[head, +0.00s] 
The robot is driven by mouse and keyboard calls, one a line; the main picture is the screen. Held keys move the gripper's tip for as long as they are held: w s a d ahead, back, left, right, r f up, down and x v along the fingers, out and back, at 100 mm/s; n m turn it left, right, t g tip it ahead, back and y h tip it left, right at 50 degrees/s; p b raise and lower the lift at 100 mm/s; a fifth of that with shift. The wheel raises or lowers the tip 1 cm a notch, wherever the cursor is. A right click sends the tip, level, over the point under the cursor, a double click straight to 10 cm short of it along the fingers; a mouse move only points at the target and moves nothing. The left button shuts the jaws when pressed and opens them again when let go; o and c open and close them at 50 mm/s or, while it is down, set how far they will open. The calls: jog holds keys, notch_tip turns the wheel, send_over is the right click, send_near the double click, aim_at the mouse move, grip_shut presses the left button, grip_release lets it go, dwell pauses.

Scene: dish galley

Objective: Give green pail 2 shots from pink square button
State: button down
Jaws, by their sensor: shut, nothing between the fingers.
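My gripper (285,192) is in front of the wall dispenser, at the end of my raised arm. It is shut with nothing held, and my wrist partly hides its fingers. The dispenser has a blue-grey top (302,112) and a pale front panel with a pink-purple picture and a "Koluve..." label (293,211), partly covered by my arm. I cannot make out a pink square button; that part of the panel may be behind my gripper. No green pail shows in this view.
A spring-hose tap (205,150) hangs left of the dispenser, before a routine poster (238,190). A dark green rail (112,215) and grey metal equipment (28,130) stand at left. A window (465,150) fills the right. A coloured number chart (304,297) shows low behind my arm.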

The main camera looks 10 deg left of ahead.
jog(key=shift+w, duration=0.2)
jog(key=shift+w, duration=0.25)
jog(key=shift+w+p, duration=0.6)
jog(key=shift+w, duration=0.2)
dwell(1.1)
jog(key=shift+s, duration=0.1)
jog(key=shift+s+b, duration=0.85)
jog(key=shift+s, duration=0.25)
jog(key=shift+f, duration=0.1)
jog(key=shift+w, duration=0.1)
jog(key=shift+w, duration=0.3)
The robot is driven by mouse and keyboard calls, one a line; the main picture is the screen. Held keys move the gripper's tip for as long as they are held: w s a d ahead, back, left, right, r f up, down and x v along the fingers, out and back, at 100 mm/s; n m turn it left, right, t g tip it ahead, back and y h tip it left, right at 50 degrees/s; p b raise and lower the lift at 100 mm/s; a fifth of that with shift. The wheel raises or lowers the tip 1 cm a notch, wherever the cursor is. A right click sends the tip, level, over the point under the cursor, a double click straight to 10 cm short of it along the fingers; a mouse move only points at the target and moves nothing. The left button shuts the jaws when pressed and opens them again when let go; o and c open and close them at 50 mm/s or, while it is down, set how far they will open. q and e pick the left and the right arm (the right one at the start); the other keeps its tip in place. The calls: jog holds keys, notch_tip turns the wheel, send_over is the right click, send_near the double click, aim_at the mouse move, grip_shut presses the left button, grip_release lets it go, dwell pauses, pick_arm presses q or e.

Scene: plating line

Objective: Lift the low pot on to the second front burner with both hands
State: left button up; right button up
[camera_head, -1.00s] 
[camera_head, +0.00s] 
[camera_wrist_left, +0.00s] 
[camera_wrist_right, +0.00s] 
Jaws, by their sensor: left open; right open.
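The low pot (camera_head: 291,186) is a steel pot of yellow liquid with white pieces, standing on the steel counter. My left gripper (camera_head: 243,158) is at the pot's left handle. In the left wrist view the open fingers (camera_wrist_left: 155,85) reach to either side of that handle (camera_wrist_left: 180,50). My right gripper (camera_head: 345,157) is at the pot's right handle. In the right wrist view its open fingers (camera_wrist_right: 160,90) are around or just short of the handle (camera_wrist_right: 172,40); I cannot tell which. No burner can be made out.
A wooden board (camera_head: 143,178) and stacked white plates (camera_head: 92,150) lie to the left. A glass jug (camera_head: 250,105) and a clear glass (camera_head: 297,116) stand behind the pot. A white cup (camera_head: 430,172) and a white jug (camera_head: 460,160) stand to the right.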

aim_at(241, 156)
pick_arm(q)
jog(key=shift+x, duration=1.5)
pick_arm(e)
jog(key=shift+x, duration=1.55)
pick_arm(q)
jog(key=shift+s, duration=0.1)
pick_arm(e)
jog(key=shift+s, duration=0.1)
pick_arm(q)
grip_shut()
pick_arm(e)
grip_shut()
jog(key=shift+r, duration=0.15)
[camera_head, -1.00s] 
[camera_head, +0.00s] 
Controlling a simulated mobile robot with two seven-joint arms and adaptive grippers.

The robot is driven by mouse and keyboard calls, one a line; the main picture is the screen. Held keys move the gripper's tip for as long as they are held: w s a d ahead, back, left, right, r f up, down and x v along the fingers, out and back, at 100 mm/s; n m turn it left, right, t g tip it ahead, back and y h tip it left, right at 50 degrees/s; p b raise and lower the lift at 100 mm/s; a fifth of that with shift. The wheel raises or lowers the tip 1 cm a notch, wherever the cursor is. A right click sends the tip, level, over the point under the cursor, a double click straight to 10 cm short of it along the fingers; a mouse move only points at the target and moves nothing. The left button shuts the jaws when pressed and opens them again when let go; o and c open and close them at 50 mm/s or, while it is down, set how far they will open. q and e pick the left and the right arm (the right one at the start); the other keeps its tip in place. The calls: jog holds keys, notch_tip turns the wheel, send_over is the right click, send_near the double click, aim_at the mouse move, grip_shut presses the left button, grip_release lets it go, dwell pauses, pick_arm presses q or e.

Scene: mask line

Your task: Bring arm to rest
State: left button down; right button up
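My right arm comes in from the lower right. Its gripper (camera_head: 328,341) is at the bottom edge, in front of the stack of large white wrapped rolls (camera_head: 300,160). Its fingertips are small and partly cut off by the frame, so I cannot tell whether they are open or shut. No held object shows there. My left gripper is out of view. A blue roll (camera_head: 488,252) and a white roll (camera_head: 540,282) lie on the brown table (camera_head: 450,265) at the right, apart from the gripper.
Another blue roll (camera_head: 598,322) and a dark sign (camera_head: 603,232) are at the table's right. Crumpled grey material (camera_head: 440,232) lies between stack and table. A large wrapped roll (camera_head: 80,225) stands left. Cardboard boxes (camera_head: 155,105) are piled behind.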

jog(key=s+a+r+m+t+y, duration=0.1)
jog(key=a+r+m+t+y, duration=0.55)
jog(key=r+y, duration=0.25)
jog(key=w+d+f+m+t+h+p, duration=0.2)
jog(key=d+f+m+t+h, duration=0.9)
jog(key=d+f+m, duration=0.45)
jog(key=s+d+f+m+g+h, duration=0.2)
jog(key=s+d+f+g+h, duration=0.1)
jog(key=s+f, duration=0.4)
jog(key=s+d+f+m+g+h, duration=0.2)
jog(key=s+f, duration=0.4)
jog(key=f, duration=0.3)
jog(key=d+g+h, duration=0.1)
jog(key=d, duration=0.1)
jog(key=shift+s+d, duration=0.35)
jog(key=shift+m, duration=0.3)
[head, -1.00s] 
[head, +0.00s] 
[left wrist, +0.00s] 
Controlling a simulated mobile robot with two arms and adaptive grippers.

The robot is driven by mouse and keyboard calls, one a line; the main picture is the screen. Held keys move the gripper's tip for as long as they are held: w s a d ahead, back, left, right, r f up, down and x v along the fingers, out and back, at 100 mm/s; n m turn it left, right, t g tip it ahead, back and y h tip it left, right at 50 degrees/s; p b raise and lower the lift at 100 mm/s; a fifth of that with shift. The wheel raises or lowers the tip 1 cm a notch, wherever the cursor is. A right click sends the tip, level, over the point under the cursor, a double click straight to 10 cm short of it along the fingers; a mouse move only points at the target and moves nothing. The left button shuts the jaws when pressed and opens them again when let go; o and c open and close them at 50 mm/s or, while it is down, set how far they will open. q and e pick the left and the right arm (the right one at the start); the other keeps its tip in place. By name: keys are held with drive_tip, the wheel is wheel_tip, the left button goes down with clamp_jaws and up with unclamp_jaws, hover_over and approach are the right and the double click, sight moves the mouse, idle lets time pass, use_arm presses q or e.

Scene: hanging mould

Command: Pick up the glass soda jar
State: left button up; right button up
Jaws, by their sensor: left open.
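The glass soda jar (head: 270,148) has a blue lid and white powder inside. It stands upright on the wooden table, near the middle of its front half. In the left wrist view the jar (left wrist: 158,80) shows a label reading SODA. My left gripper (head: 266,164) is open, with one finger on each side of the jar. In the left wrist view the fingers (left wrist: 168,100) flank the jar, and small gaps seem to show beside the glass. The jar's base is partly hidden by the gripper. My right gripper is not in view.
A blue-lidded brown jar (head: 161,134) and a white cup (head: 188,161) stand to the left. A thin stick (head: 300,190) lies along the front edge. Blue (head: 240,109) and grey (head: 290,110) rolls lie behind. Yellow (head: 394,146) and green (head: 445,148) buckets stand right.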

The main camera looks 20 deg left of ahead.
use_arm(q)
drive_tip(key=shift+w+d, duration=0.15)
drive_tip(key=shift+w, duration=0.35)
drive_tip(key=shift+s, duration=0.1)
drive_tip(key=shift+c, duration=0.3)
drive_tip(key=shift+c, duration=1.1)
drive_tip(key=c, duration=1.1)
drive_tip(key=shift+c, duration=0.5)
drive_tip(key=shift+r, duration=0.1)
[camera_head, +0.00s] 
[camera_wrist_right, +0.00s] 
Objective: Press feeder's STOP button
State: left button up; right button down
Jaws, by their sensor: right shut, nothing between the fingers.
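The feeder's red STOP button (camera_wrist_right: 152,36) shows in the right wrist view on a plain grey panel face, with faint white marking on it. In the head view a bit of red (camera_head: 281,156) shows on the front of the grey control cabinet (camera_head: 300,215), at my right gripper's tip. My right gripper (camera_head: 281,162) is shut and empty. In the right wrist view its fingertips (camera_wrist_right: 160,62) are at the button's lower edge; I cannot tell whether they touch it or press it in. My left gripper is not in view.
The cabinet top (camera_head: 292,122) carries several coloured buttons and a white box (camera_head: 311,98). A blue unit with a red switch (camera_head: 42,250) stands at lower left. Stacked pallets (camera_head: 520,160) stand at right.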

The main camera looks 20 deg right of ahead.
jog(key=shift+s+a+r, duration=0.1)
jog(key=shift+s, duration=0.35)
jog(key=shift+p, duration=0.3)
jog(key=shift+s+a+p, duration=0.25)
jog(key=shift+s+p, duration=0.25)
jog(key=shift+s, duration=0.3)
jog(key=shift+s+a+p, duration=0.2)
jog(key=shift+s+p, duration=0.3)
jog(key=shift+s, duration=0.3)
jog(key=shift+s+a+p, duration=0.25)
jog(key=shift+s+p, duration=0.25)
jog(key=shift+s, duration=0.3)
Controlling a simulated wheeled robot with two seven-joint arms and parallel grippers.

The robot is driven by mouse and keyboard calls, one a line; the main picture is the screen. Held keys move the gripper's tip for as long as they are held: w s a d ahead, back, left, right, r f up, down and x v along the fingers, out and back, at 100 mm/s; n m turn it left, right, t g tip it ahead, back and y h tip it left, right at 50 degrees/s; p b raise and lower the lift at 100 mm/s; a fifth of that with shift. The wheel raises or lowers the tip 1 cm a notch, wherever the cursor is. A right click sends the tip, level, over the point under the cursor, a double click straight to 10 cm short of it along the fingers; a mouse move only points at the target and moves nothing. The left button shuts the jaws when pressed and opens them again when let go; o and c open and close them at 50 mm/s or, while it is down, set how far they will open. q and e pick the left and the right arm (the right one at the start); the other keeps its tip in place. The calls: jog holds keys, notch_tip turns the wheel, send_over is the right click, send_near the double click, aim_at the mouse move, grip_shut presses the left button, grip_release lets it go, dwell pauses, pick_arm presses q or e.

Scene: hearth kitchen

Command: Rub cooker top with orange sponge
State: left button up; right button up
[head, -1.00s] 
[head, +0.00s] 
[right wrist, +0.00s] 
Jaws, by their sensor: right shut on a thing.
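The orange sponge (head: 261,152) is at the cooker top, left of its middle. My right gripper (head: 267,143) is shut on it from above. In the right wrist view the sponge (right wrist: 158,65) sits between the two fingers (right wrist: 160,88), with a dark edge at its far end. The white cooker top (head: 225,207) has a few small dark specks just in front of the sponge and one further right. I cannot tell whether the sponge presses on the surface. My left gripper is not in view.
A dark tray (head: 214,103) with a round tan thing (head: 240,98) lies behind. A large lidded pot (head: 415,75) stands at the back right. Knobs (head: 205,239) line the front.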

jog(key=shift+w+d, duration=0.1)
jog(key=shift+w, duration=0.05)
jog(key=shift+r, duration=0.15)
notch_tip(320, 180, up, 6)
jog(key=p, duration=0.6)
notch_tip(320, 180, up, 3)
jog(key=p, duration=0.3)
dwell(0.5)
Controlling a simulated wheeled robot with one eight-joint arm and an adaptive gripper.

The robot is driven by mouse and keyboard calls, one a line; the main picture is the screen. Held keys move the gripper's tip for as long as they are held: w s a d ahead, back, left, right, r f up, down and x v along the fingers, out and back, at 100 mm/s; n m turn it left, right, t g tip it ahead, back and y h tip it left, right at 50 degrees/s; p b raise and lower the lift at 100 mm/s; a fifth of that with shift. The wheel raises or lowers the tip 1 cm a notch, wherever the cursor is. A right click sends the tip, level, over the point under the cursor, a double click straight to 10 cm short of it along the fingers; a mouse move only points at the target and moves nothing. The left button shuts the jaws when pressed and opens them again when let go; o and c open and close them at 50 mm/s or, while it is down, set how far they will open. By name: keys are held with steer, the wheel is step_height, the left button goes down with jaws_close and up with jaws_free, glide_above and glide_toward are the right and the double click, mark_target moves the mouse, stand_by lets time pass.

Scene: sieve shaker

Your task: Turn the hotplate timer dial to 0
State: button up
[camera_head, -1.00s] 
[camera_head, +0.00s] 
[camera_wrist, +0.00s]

# # #

• WORK REQUIRED: Copy every line above that holds the word "Command".

• EXPECTED ANSWER:
Command: Pick up the glass soda jar
Command: Rub cooker top with orange sponge

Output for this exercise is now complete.